**DATA EXTRACT**
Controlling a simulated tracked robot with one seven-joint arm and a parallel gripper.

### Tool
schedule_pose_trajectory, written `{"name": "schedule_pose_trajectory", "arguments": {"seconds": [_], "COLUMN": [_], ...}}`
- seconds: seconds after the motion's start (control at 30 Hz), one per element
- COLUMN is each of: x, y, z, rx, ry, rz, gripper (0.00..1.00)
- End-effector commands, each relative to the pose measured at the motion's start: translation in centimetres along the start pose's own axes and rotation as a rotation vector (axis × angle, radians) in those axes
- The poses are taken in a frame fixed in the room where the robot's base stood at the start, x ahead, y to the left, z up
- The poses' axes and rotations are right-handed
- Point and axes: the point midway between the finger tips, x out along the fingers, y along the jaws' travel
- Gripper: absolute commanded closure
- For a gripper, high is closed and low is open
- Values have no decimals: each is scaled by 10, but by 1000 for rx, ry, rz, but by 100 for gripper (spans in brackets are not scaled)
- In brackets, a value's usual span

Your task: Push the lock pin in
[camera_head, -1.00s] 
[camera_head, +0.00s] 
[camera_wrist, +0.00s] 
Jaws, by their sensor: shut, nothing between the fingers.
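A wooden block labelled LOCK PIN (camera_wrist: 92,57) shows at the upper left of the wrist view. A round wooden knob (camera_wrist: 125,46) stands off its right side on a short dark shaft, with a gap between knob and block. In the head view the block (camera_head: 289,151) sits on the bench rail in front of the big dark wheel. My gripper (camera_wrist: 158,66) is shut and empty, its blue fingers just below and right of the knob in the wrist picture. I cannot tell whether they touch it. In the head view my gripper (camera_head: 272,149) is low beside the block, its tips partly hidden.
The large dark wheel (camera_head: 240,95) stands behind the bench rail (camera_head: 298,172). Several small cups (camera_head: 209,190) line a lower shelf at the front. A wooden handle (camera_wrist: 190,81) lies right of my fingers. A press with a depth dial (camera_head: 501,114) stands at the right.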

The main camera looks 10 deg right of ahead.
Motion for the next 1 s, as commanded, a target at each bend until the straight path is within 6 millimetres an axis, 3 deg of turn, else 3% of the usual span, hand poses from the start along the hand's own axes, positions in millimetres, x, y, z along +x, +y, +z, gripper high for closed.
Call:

**EXERCISE AIM**
Read the data above and pull out each line that holds the string "COLUMN".

**THE ANSWER**
schedule_pose_trajectory, written `{"name": "schedule_pose_trajectory", "arguments": {"seconds": [_], "COLUMN": [_], ...}}`
- COLUMN is each of: x, y, z, rx, ry, rz, gripper (0.00..1.00)

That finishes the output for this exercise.